Here I found Housing market indicators: price to income ratio, affordability index, median multiple, ownership ratio, price to earning ratio, price rent ratio, rental yield and more. These mathematical formulas are helpful, but since I have no cross reference data for my market, I can compute some of these values but I cannot compare them to other regions or other times (e.g. last decade). Still this is a starting point. All these numbers applied to my case point in the same direction: the real estate market is overpriced where I live. Where does overpricing end and where does a bubble start?

As an example look at the price earning ratio. For our flat I computed a PE of 50. For a different flat in the city where there is more demand I computed 35. Compare that to the PE of the S&P500. It is clear to see there that 35 or 50 is part of a bubble. A PE of 20 seems more in the stable, sustainable range. Sure, I am comparing real estate with stocks, but why should that from an investment perspective be so different for the PE. You pay price P for the investment, you get earnings E out of the investment. Using this figure as a rough guide I reach the conclusion that my real estate was overpriced by 57% (20/35). Sure, it is not as simple as I portray it, but it is a piece in the puzzle and the other indicators point in the same direction.

What impressed me most was how long it took in Japan to deflat the bubble. The home prices in Japan went down for 15 to 16 years! Imagine a turnward turn for 15 years! From roughly 1991 till 2005. I do not have the data for 2008, but with the worldwide problems it would not surprise me if the prices are continuing to go down. Anyway, will the home prices ever reach the 1991 level? Even if prices go up again, after 15 years of downturn, it will take 10+ years for some recuperation to take place. See this diagrams and links: Japan housing market, Japan housing prices, Japan housing prices.

Will the US be any different? Maybe, maybe not. I certainly would not gamble on it, especially if people expect a 15 year depression. Look at the US building cost index, look at the US rent increases of the last decade, and look at how home prices have grown over the last 10 years. If a bubble needs 10 years to inflat, they say as a rule of thumb, it will need same amount of time, i.e. 10 years, to deflat. US home prices went up by a factor of 2.5 (increase of 150%) over the last 10 years. The US real estate bubble just burst, but the price drops in real estate will continue for many years, I'd say for at least another decade before they hit rock bottom.

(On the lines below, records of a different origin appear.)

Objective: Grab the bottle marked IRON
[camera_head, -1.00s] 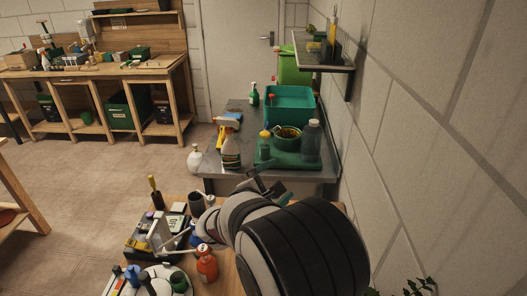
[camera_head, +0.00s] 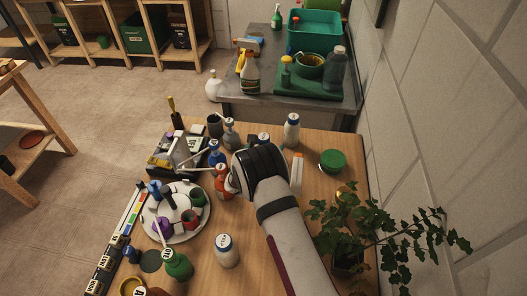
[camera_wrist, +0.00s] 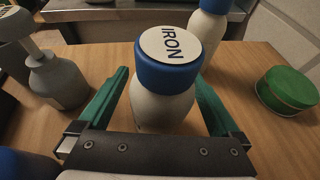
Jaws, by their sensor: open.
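The bottle marked IRON (camera_wrist: 165,105) is upright on the wooden table, pale with a blue cap and a white lettered top. In the wrist view it stands between the green fingers of my gripper (camera_wrist: 160,82), one on each side. The fingers are apart, with a gap visible beside the bottle, so it is not gripped. In the head view my arm covers most of the bottle and gripper. A second pale bottle with a blue cap (camera_head: 291,130) stands just beyond it; it also shows in the wrist view (camera_wrist: 205,38).
A grey pump bottle (camera_wrist: 57,78) is close to the left, and a round green-lidded jar (camera_wrist: 290,90) to the right. A white round holder (camera_head: 178,235) with several bottles, a white bottle (camera_head: 227,252) and a leafy plant (camera_head: 365,225) surround my arm.

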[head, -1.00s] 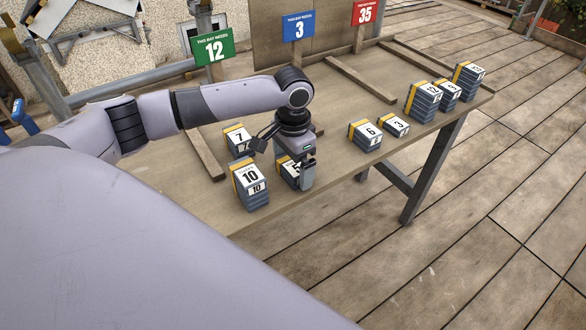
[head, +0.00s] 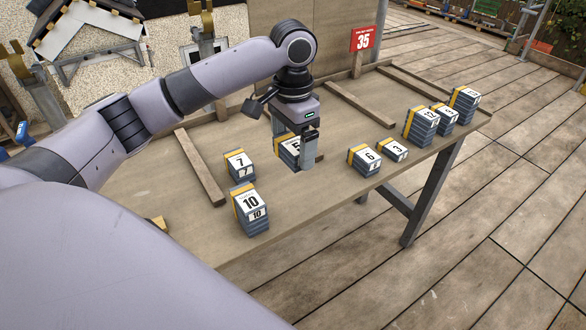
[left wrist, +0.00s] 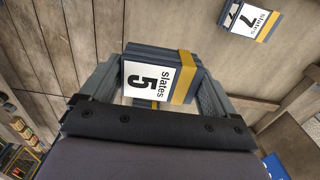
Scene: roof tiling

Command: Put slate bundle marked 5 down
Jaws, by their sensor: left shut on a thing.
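My left gripper (head: 305,152) is shut on the slate bundle marked 5 (head: 287,148), a grey stack with a white label and a yellow band. The near finger hides part of the bundle in the head view. In the left wrist view the bundle marked 5 (left wrist: 148,80) sits between the two fingers, its label facing the camera. It is over the middle of the wooden table (head: 300,205); I cannot tell whether it touches the top. My right gripper is in neither view.
Bundles marked 7 (head: 239,163) and 10 (head: 251,208) stand to the left, 6 (head: 364,160) and 3 (head: 393,150) to the right. Several more (head: 423,125) stand at the right end. Wooden battens (head: 200,168) lie on the table.

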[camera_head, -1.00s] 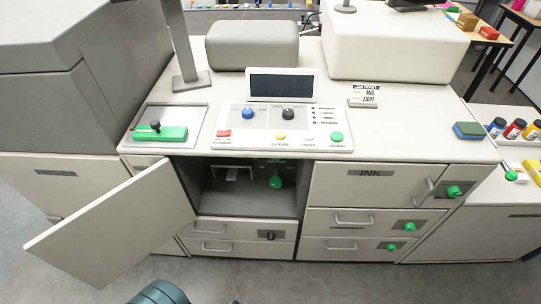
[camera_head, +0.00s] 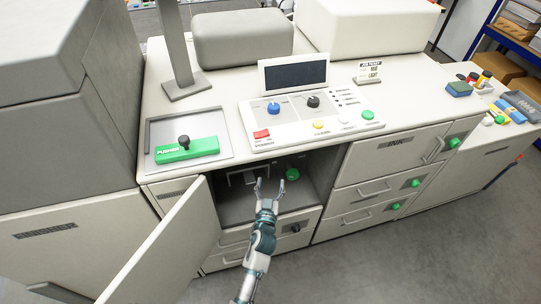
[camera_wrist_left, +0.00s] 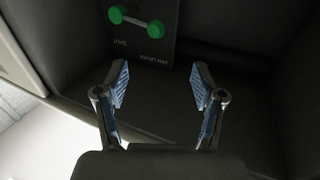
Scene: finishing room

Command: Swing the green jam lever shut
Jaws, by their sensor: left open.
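The green jam lever (camera_head: 292,174) shows as a green knob inside the open compartment of the press. In the left wrist view, two green ends joined by a pale bar make up the lever (camera_wrist_left: 156,29); the panel by it reads "JAM LEVER" and "SHUT", upside down. My left gripper (camera_head: 270,184) is open and empty at the compartment's mouth, left of the knob and apart from it. In the wrist view its fingers (camera_wrist_left: 160,76) spread with a gap between them, and the lever lies beyond the tips. My right gripper is not in view.
The compartment's door (camera_head: 165,248) stands open to the left of my left arm. A control panel (camera_head: 290,128) sits on the worktop above the opening. A green pusher (camera_head: 190,151) lies on a tray at left. Ink drawers (camera_head: 375,190) with green knobs are at right.

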Is it any different where I live, in Spain? No, it is the same basic picture with some minor changes: little rent and still no acceptance in the mind set of the people that real estate prices can actually go down. Everybody is still holding on to the prices even if the real estate does not sell for 2 years. There are 2-3 million unsold pieces of real estate in Spain with 80% of all families already owning their home. There are hence few buyers, i.e. very little demand, a gigantic supply, but the prices do not drop because people still think "if I just wait one more year I will be able to sell at break-even". Is there a real estate bubble in Spain? Yes. From 1997 till 2005 prices have risen 247%! That is a continuous 11% growth per year. Salaries have not gone up like this, neither has rent. So, eventually prices will have come down again, but people have not yet accepted the fact. I was looking for property recently and with the three real estate pieces I looked at, it was all the same: they were on the market for 2 years without having been sold, and prices in general have come down a very marginal 4%.

What is the conclusion for me? In Japan prices on average (not peak) went down 50% for homes and 80% for commercial real estate. Having looked more carefully at the situation now I expect the same for the US to happen. There was a big drop already but prices will come down even more, slowly over the next years, maybe the next decade.

In Spain, I would like to buy some real estate, but with the data I recently learned I have to consider waiting because eventually when people accept the fact that real estate prices can actually go down or when they cannot wait any longer to find a buyer the prices will come down. It might take a couple of years though for the Spanish mentality to change.